Work to do
Every line of the listing must be reproduced as it stands. Leave the images behind.

Recorded information

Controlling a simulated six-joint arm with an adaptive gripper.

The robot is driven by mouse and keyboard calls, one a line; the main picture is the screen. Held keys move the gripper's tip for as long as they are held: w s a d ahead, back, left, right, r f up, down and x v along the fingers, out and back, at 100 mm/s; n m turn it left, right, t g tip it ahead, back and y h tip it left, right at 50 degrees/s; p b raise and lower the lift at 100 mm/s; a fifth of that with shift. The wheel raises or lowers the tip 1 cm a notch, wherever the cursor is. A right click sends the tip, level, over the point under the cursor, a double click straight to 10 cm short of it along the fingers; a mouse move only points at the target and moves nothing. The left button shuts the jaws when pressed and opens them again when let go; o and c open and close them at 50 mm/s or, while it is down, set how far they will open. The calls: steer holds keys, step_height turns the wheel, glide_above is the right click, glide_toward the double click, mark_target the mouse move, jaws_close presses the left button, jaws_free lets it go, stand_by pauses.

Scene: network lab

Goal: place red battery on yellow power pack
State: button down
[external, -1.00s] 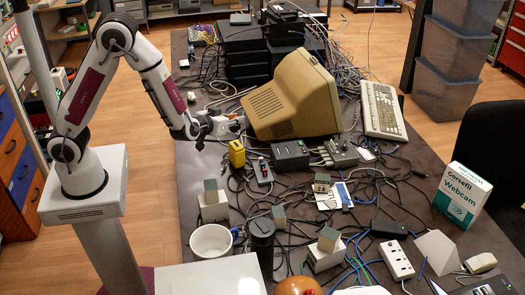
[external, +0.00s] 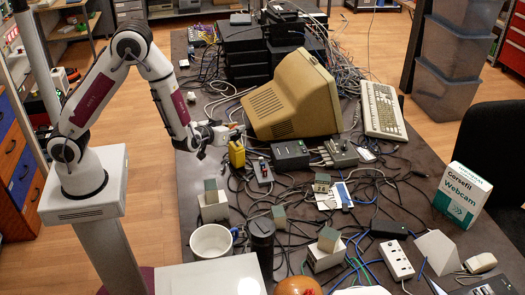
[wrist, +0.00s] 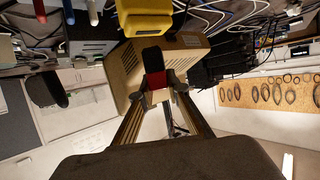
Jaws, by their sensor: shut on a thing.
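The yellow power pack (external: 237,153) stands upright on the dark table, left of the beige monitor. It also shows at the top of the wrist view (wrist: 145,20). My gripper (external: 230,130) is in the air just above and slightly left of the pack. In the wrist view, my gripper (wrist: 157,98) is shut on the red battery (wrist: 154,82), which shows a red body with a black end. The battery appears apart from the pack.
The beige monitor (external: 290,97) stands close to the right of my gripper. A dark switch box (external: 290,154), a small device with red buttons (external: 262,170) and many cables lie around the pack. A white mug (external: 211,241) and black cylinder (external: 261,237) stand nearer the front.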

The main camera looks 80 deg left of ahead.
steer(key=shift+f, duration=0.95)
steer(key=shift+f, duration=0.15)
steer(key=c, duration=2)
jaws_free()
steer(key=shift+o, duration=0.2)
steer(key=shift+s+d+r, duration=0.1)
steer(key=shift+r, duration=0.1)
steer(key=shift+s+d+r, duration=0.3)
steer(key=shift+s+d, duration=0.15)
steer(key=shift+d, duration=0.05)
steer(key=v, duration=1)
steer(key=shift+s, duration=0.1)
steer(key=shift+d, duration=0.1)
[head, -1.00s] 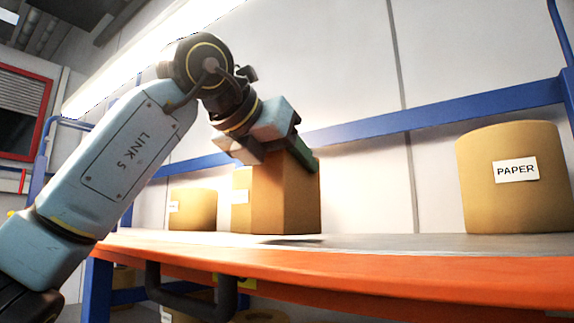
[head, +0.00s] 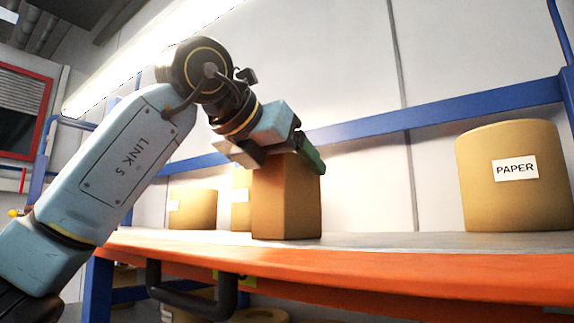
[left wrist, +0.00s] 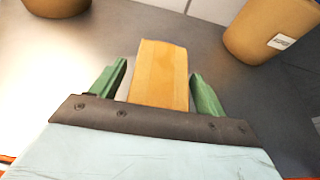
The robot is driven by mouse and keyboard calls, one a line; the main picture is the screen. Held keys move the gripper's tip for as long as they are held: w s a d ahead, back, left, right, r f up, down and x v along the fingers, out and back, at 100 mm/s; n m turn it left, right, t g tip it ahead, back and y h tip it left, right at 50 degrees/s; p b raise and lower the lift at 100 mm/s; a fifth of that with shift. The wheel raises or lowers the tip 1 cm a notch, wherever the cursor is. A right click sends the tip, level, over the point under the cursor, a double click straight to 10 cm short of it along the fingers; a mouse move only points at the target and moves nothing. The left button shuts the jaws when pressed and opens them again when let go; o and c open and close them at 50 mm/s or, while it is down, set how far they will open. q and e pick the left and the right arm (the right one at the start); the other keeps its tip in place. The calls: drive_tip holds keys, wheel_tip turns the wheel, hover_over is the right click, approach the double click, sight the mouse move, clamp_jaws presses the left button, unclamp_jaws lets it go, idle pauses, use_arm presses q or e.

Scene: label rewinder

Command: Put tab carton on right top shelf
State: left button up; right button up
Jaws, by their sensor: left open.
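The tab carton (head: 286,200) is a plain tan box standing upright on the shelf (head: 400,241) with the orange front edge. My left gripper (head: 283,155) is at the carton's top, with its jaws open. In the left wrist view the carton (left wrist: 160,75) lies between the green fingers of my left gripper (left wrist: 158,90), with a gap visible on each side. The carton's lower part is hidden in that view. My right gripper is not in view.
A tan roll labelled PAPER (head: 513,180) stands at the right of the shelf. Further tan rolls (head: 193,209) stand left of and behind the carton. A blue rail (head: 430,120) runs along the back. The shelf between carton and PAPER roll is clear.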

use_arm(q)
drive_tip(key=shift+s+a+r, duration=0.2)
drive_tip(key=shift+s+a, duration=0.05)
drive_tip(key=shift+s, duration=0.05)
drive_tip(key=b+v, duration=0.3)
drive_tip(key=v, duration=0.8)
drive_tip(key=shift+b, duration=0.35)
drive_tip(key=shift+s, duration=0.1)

Written response
Controlling a simulated six-joint arm with an adaptive gripper.

The robot is driven by mouse and keyboard calls, one a line; the main picture is the screen. Held keys move the gripper's tip for as long as they are held: w s a d ahead, back, left, right, r f up, down and x v along the fingers, out and back, at 100 mm/s; n m turn it left, right, t g tip it ahead, back and y h tip it left, right at 50 degrees/s; p b raise and lower the lift at 100 mm/s; a fifth of that with shift. The wheel raises or lowers the tip 1 cm a notch, wherever the cursor is. A right click sends the tip, level, over the point under the cursor, a double click straight to 10 cm short of it along the fingers; a mouse move only points at the target and moves nothing. The left button shuts the jaws when pressed and opens them again when let go; o and c open and close them at 50 mm/s or, while it is down, set how far they will open. The calls: steer holds keys, step_height turns the wheel, glide_above is the right click, glide_toward the double click, mark_target the mouse move, jaws_close presses the left button, jaws_free lets it go, stand_by pauses.

Scene: network lab

Goal: place red battery on yellow power pack
State: button down
[external, -1.00s] 
[external, +0.00s] 
[wrist, +0.00s] 
Jaws, by their sensor: shut on a thing.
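The yellow power pack (external: 237,153) stands upright on the dark table, left of the beige monitor. It also shows at the top of the wrist view (wrist: 145,20). My gripper (external: 230,130) is in the air just above and slightly left of the pack. In the wrist view, my gripper (wrist: 157,98) is shut on the red battery (wrist: 154,82), which shows a red body with a black end. The battery appears apart from the pack.
The beige monitor (external: 290,97) stands close to the right of my gripper. A dark switch box (external: 290,154), a small device with red buttons (external: 262,170) and many cables lie around the pack. A white mug (external: 211,241) and black cylinder (external: 261,237) stand nearer the front.

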The main camera looks 80 deg left of ahead.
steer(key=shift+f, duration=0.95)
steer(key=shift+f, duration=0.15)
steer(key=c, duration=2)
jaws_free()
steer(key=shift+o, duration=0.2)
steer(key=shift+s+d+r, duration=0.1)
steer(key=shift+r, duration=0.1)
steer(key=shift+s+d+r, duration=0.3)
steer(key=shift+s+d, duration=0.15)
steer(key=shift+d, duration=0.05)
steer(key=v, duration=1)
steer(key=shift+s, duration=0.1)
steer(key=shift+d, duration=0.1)
[head, -1.00s] 
[head, +0.00s] 
[left wrist, +0.00s] 
The robot is driven by mouse and keyboard calls, one a line; the main picture is the screen. Held keys move the gripper's tip for as long as they are held: w s a d ahead, back, left, right, r f up, down and x v along the fingers, out and back, at 100 mm/s; n m turn it left, right, t g tip it ahead, back and y h tip it left, right at 50 degrees/s; p b raise and lower the lift at 100 mm/s; a fifth of that with shift. The wheel raises or lowers the tip 1 cm a notch, wherever the cursor is. A right click sends the tip, level, over the point under the cursor, a double click straight to 10 cm short of it along the fingers; a mouse move only points at the target and moves nothing. The left button shuts the jaws when pressed and opens them again when let go; o and c open and close them at 50 mm/s or, while it is down, set how far they will open. q and e pick the left and the right arm (the right one at the start); the other keeps its tip in place. The calls: drive_tip holds keys, wheel_tip turns the wheel, hover_over is the right click, approach the double click, sight the mouse move, clamp_jaws presses the left button, unclamp_jaws lets it go, idle pauses, use_arm presses q or e.

Scene: label rewinder

Command: Put tab carton on right top shelf
State: left button up; right button up
Jaws, by their sensor: left open.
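The tab carton (head: 286,200) is a plain tan box standing upright on the shelf (head: 400,241) with the orange front edge. My left gripper (head: 283,155) is at the carton's top, with its jaws open. In the left wrist view the carton (left wrist: 160,75) lies between the green fingers of my left gripper (left wrist: 158,90), with a gap visible on each side. The carton's lower part is hidden in that view. My right gripper is not in view.
A tan roll labelled PAPER (head: 513,180) stands at the right of the shelf. Further tan rolls (head: 193,209) stand left of and behind the carton. A blue rail (head: 430,120) runs along the back. The shelf between carton and PAPER roll is clear.

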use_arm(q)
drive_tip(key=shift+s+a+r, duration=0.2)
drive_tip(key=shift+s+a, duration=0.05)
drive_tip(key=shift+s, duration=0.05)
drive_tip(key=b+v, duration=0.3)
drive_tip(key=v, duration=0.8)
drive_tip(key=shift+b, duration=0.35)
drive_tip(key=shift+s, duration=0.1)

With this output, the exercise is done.